Tinkoff VoiceKit features deep neural network models for speech recognition and synthesis developed by Tinkoff over the recent years as part of its AI First strategy.
With terabytes of data and many thousands of hours of human speech to learn from, it can correctly recognise up to 95% of the words in a spoken phrase regardless of the audio quality, says the bank, eliminating any noise in a phone conversation, as well as handling crystal clear speech.
In 2018, Tinkoff embraced such neural network models as WaveNet, Tacotron 2 and Deep Voice to roll out a proprietary speech synthesis technology, creating voices that are almost indistinguishable from genuine human speech.
The bank says the kit can be used for a variety of purposes, from the creation of voice assistants and robots to man the phones at call centres to the production of audiobooks and voice-overs in video editing. A production system for individual users is also in the works.

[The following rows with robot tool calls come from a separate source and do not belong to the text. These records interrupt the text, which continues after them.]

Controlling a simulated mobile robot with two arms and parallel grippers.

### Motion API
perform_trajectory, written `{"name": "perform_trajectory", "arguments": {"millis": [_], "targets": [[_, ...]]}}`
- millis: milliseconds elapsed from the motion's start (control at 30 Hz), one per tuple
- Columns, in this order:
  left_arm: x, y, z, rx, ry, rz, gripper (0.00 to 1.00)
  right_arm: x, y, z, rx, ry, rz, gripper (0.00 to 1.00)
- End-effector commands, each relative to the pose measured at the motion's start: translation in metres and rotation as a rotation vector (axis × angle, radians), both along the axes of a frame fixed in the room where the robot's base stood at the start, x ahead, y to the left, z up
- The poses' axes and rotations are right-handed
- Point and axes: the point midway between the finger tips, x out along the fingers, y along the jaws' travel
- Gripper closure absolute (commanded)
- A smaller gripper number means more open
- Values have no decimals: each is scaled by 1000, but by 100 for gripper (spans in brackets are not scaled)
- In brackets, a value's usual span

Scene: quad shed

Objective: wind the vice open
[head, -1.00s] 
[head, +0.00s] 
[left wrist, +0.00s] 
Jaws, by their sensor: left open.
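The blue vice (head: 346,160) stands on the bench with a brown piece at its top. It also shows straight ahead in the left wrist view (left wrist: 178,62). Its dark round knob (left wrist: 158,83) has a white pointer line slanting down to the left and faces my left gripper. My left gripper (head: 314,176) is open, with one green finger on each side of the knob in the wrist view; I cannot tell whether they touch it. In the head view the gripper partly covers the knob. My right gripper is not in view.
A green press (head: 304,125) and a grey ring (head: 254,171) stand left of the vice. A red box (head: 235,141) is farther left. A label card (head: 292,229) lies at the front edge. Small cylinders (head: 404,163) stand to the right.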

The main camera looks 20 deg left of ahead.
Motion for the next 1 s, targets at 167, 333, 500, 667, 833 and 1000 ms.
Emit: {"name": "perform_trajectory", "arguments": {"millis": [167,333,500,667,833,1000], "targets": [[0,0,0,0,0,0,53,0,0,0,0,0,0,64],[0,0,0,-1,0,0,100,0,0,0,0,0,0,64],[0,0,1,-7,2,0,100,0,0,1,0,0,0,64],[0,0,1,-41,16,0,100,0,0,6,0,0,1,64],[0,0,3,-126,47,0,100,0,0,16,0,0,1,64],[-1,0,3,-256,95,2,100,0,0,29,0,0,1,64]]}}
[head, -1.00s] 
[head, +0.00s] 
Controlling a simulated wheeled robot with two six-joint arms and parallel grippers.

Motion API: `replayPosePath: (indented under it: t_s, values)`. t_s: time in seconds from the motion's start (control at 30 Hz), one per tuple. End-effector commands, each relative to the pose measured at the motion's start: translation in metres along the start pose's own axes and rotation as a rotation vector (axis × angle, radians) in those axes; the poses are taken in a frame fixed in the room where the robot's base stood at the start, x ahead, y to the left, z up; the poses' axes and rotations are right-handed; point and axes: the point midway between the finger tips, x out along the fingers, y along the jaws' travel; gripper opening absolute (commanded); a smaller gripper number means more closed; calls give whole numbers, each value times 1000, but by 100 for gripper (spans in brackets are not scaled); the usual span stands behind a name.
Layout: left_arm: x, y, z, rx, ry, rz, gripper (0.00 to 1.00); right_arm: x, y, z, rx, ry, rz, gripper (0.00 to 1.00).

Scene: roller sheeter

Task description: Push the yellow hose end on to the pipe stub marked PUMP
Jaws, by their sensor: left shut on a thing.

Vyacheslav Tsyganov, VP and CIO at Tinkoff, comments: "We had a strong team of developers, 80 video cards, more than 15 thousand hours of audio from public sources, many thousands of hours of phone conversations coming through our call centre, the Kolmogorov supercomputer and a voice-over actor ready to spend five months recording the speech synthesis material. Over the three years, we have timestamped more than 4.5 thousand hours of speech and trained deep neural network models to create what is now available as Tinkoff VoiceKit."
The technology will be made available as an API, both for live recognition and for batch offline processing.
Says Tsyganov: "If the customer needs system reconfiguration or an on-site solution, we will seek to engage major integrators to help out. Mobile SDKs for iOS and Android are in the pipeline too."